Which leads me to another exceptional circumstance: Gaddafi is diplomatically isolated.  The Arab League has come out against him, and he has no allies (apart from Syria perhaps and, who knows?, Iran).  This is just reward for his antics and excessive ego; he was never a reliable ally.  This puts him in the same situation as Saddam Hussein after his attack on Kuwait.  This isolation gives the West a much greater degree of legitimacy, as well as making it much more difficult for him to rebuild a sustainable state from the territory he does hold.

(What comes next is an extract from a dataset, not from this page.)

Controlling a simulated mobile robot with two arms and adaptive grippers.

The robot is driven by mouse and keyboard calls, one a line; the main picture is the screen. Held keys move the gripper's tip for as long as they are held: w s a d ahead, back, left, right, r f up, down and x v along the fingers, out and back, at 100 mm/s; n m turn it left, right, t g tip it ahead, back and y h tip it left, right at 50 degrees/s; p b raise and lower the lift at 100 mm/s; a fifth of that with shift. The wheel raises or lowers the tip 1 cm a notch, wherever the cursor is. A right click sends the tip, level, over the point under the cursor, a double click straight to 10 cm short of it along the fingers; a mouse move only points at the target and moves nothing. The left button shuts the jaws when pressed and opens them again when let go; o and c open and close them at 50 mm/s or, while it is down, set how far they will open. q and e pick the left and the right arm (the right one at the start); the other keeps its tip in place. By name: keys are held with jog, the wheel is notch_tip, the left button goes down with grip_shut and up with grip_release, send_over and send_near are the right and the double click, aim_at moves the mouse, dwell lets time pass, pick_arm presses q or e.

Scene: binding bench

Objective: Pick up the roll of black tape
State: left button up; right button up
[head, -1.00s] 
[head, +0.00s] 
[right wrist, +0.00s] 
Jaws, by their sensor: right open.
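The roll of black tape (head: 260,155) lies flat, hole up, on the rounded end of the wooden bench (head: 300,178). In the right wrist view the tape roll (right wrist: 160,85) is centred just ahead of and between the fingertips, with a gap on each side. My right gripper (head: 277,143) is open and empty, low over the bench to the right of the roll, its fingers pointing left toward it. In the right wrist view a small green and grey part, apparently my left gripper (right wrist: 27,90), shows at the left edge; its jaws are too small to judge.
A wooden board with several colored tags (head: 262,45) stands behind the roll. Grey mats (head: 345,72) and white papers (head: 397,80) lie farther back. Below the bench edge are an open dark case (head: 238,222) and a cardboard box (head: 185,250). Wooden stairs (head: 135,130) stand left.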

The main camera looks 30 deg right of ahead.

So the scenario for victory is this.  Gaddafi’s advances are halted and the resolve of the rebels sustained by the no-fly zone, and air strikes from Western powers and Arab states (with the US not necessarily playing a huge role).  Gaddafi’s support then gradually melts away as his tribal allies are tempted to change sides in order to bring the conflict to an end, and mercenaries become unwilling to expose themselves to air attack and the possibility of the regime collapsing.  This is not the only possible outcome – but it is viable.  Unlike trying to shift the Serbs from Kosovo with air power alone.

What are the morals for dictators wishing to avoid overthrow?  First keep the armed forces under your control (unlike Tunisia and Egypt).  Second make sure you stay friends with enough of your neighbours (unlike Gaddafi and Saddam).  All the worse for the incipient rebellions in Bahrain and Yemen.  Also it helps if your country isn’t mostly desert.  Robert Mugabe looks pretty safe.